▶ INFORMATION SUPPLIED:
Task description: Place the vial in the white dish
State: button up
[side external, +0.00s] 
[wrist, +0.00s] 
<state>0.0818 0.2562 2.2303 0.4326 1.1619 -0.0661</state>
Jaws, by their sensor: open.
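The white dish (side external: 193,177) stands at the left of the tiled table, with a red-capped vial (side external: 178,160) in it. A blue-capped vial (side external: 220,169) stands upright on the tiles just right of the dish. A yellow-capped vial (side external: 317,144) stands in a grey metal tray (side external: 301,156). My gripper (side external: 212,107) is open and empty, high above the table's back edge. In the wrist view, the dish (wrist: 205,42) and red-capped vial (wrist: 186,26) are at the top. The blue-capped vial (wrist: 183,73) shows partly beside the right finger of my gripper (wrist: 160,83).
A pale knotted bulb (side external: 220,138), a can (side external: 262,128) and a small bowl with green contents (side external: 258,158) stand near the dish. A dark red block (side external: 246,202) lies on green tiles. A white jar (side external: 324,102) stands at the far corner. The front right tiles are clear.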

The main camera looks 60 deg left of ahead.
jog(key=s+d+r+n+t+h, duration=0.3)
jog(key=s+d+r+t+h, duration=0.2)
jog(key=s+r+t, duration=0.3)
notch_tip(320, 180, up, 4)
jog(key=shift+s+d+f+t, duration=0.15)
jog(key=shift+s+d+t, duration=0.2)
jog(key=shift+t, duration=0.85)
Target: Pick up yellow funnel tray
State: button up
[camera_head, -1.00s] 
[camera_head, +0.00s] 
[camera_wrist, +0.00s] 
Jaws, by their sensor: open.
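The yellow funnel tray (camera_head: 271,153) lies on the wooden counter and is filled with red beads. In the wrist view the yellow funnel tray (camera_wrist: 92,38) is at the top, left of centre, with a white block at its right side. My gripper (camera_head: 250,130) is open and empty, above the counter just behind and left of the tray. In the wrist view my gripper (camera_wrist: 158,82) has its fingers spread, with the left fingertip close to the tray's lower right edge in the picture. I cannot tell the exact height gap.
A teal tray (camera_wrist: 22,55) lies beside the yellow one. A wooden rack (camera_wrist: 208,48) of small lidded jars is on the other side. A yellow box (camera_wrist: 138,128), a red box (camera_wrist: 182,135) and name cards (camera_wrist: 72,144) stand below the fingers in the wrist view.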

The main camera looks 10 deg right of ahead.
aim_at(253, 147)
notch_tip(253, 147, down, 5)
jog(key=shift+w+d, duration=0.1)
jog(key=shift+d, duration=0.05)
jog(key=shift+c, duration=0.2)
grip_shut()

▶ WHAT TO PRODUCE:
Write out exactly, please, the lines beginning at the start of the material and ending with the line that holds "<state>0.0818 0.2562 2.2303", both included.

▶ WORKED ANSWER:
Task description: Place the vial in the white dish
State: button up
[side external, +0.00s] 
[wrist, +0.00s] 
<state>0.0818 0.2562 2.2303 0.4326 1.1619 -0.0661</state>

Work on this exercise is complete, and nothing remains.